After much deliberation I choose Joanne Harris. I loved her series with Vianne Rocher. It started with Chocolat, continued in The Lollipop Shoes and Peaches for Monsieur Le Cure. The fourth in the series is due for release in April, that is seven years after the last book. What prompted her to revisit it? How difficult was it to return to those characters? I enjoy how the series combines a fey quality of magic with the practicalities of everyday life and well-drawn characters. Each book is different but continues the series.
I’d like to learn how extensively she planned it, how difficult it was to get back into the mindset of the characters and whether she would do anything differently. Additionally, she has written other genres, they have a different tone and I admire her versatility. There are even two cook books, some books spanning her French heritage Others on runes and fairy-tales. And we could always talk about our childhoods when we both lived behind a sweet shop.

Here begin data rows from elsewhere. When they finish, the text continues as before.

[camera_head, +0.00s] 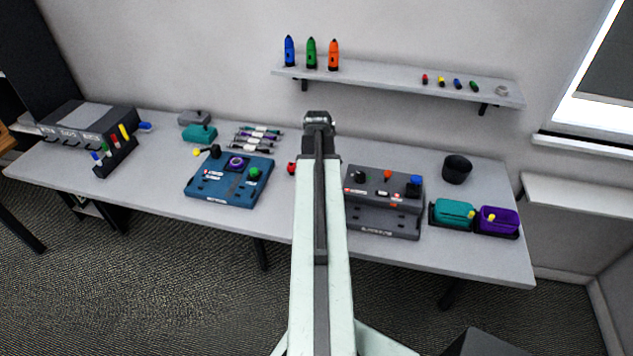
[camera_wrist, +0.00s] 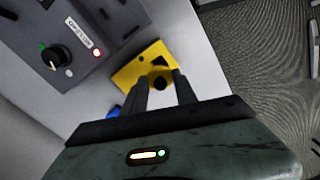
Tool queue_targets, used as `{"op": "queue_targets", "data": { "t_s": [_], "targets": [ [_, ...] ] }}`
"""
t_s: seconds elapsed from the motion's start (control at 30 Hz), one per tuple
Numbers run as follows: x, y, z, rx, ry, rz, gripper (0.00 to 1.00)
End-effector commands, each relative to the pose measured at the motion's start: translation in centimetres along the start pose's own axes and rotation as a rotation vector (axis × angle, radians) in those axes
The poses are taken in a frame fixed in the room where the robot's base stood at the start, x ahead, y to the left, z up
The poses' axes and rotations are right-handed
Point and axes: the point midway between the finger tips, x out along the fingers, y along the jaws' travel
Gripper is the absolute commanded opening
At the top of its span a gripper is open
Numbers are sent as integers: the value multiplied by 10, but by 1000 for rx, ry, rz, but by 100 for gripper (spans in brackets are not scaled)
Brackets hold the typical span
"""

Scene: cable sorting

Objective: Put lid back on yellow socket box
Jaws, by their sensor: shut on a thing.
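In the wrist view a flat yellow piece (camera_wrist: 128,75) lies beyond my fingertips, with a dark square patch on it. I cannot tell whether it is the yellow socket box, its lid, or both together. A round black knob (camera_wrist: 160,83) shows between the tips of my gripper (camera_wrist: 160,86), which is shut on it. I cannot tell how high the knob is above the white table. In the head view my arm hides my fingertips, and no yellow box shows.
In the wrist view a grey device (camera_wrist: 75,35) with a dial stands close left; a blue thing (camera_wrist: 114,111) is near my left finger. The head view shows a blue panel (camera_head: 220,195), a grey panel (camera_head: 410,204) and a wall shelf (camera_head: 390,80). Bare table lies at front left.

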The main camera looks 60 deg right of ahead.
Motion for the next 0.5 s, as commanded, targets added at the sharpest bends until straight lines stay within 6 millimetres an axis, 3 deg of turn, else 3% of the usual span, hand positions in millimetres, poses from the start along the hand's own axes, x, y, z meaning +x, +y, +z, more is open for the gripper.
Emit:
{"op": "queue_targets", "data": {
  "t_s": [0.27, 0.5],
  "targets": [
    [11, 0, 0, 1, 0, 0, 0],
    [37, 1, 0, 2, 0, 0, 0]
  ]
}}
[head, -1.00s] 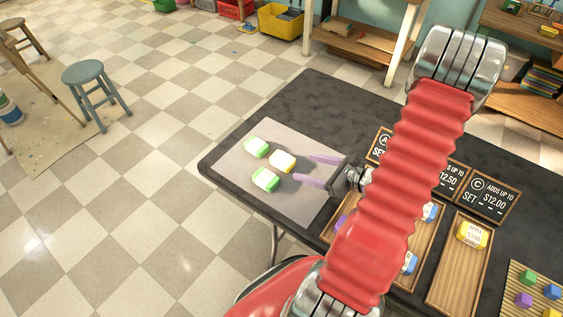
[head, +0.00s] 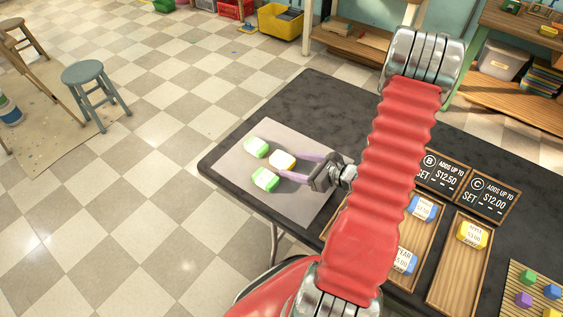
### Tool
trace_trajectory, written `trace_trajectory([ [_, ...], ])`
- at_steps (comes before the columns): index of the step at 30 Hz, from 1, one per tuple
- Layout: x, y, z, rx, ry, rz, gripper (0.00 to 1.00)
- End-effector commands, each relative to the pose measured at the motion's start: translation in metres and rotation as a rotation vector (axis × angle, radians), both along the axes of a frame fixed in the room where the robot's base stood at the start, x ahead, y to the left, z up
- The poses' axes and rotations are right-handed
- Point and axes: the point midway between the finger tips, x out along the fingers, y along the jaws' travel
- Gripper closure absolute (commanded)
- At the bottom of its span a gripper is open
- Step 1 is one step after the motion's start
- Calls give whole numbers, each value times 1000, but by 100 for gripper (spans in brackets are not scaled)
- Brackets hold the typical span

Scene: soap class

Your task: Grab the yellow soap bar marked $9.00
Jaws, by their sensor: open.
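A yellow soap bar (head: 282,160) with a white label lies on the grey mat (head: 313,207); its price is too small to read. My gripper (head: 299,168) is open, its two purple fingers pointing left at this bar. The fingertips are close to the bar's right side, and I cannot tell whether they are around it. Another yellow soap bar (head: 473,235) lies in the right wooden tray (head: 452,278); its label seems to read $3.00.
Two green soap bars (head: 256,148) (head: 264,180) lie on the mat close to the yellow one. Blue bars (head: 423,208) lie in a middle tray, partly behind my red arm. Chalkboard signs B (head: 442,172) and C (head: 489,200) stand behind the trays.

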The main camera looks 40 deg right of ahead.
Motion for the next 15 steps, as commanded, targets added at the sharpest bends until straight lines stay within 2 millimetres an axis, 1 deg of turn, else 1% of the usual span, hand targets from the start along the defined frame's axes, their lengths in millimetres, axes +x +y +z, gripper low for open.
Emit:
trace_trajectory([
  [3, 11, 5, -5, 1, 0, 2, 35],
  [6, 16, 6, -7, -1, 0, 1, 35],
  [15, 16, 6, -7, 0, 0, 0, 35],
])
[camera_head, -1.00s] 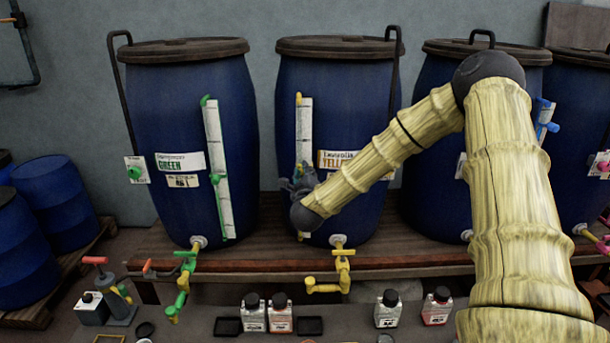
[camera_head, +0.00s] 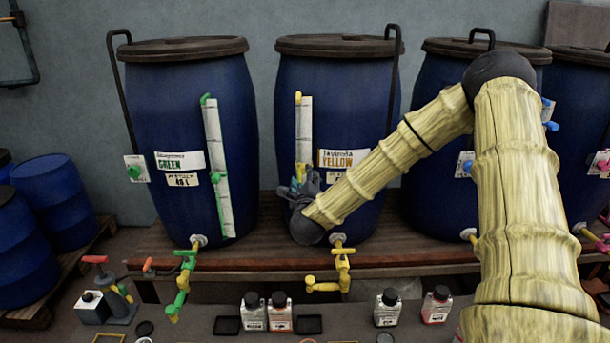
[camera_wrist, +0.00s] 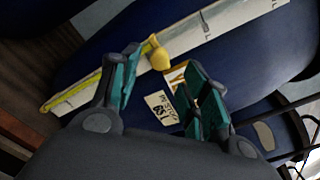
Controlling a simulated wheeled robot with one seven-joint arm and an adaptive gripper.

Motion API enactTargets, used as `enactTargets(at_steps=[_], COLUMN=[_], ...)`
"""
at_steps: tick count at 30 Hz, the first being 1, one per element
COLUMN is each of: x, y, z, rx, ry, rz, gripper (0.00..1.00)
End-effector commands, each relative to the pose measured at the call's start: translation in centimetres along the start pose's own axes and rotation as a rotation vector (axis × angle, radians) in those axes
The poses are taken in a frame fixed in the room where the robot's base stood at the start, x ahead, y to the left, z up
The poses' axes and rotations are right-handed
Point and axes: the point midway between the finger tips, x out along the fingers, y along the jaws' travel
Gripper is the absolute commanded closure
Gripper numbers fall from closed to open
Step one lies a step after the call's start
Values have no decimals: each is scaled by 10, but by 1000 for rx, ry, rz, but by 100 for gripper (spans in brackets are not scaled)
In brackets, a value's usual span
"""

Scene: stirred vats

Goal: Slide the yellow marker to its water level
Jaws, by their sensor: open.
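The blue vat labelled YELLOW (camera_head: 345,85) carries an upright white gauge strip (camera_head: 305,125) on its front. The strip runs diagonally in the wrist view (camera_wrist: 215,28), with a yellow line (camera_wrist: 78,87) along its lower part. The yellow marker (camera_wrist: 159,58) sits at the strip. My gripper (camera_wrist: 161,63) is open, with one teal-padded finger on either side of the marker; contact cannot be told. In the head view, my gripper (camera_head: 302,184) is at the strip's lower half, where a bit of yellow shows. The line's upper end is partly hidden by a finger.
The GREEN vat (camera_head: 185,90) stands to the left with its own strip; more blue vats stand right, partly behind my arm. A yellow tap (camera_head: 341,265) sits below the gripper. Several small bottles (camera_head: 253,315) stand in front of the wooden bench (camera_head: 390,260).

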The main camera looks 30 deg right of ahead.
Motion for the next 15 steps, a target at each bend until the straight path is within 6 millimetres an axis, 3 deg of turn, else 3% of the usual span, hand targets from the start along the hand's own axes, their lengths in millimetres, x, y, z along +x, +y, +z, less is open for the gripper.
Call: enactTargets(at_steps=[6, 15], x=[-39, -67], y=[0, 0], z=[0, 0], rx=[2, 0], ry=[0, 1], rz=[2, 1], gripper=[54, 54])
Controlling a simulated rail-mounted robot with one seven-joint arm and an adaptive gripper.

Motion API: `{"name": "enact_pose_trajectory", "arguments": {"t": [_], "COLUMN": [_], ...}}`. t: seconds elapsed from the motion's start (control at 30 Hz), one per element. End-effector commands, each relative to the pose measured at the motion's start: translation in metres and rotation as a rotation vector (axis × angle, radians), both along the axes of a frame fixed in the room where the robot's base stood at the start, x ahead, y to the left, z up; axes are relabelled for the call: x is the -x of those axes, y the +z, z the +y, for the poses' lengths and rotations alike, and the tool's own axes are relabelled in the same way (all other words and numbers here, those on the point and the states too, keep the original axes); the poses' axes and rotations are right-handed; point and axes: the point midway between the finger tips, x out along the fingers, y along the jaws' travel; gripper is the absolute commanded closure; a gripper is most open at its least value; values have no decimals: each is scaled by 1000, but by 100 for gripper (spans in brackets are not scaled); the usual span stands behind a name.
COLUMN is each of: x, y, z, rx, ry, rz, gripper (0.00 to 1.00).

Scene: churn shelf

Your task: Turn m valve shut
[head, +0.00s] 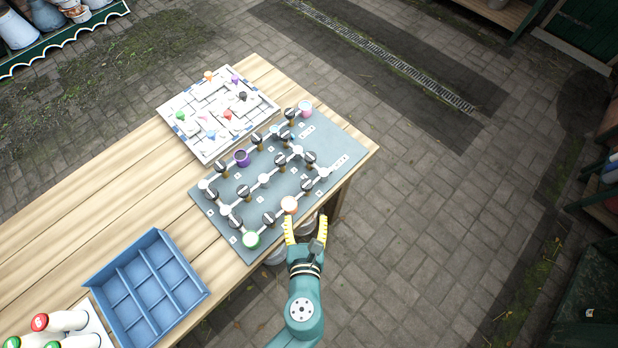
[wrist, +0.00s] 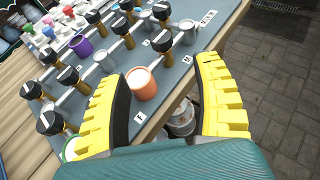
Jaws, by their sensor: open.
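The grey valve board (head: 292,227) lies on the wooden table, with white pipes and several black-and-white valve knobs on brass stems. Small letter labels stand beside the knobs. One knob (head: 307,185) stands near the board's right edge. In the wrist view, knobs (wrist: 162,40) stand beyond my fingers. My gripper (head: 305,219) is open and empty at the board's near right edge, beside an orange cup (head: 289,205). In the wrist view that cup (wrist: 142,84) shows between the yellow fingers, untouched as far as I can see.
A purple cup (head: 242,158), a green cup (head: 251,240) and a pink cup (head: 305,108) stand on the board. A white maze board (head: 192,146) lies behind. A blue divided tray (head: 192,303) sits at the front left. Paved floor right of the table is clear.

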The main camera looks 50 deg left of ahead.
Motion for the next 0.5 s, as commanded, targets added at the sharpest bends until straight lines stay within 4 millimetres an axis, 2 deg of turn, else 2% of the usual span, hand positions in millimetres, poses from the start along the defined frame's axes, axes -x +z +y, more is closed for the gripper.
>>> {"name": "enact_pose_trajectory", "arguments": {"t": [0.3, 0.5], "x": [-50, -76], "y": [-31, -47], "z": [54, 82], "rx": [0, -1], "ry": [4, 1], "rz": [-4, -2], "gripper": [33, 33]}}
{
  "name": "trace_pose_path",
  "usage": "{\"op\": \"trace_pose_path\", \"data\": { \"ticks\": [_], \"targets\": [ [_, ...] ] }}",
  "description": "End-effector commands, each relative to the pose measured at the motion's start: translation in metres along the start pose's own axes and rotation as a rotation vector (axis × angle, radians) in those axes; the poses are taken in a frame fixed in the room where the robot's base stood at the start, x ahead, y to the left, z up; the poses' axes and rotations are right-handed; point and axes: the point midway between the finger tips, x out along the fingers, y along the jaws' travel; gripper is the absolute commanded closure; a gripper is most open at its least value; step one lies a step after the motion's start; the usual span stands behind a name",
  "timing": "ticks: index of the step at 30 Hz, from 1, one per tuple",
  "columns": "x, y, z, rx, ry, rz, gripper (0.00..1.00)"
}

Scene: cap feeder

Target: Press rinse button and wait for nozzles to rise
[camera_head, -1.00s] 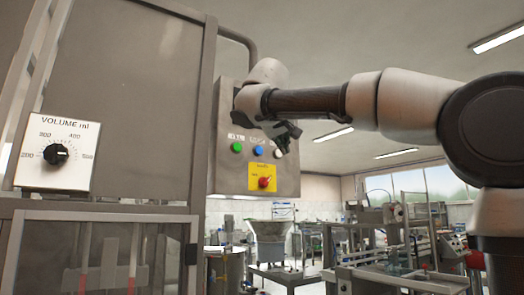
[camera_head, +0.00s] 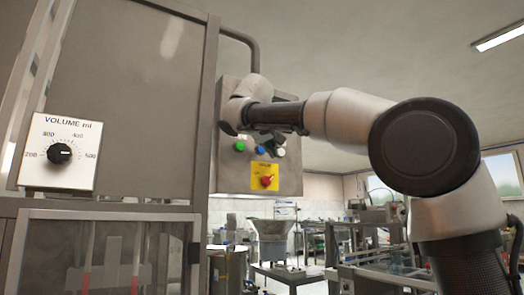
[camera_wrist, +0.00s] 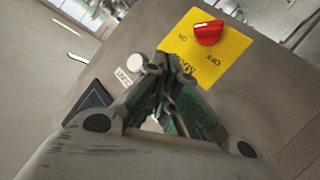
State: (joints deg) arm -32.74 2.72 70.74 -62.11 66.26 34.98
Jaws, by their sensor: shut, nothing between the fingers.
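The control panel (camera_head: 232,176) shows in the head view with a green button (camera_head: 240,146), a blue button (camera_head: 262,149) and a white button (camera_head: 279,152) in a row. The labels above them are partly covered and unreadable, so I cannot tell which is rinse. My gripper (camera_head: 266,138) is shut and empty in front of the row, near the blue button. In the wrist view the shut fingertips (camera_wrist: 173,63) point at the panel face; contact cannot be told. The blue and green buttons are hidden there. Red-tipped tubes, perhaps nozzles, stand behind the lower-left window (camera_head: 110,262).
A red rotary switch (camera_head: 267,181) on a yellow plate sits just below the buttons; it also shows close to the fingertips in the wrist view (camera_wrist: 208,33). A volume dial (camera_head: 59,153) is on the machine at left. Other machines stand in the background at right.

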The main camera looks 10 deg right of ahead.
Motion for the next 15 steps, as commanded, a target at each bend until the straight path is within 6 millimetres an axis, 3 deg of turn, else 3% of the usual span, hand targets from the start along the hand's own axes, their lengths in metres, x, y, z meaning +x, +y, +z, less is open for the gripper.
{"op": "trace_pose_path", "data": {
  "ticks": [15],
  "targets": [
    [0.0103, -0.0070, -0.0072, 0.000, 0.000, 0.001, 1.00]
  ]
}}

Olympic ice dancer Blaise Daniels’ partner has just called it quits – leaving her with no chance of competing at the Winter Olympics. Determined not to give up on her dream, Blaise travels to Norway to meet legendary skater Kristoffer Erikson. After a bumpy start, they connect both on and off the ice. Their partnership seems assured, but why do they both start having dreams of a mysterious Viking past? Can an ancient love be rekindled or will an old tragedy complicate their present?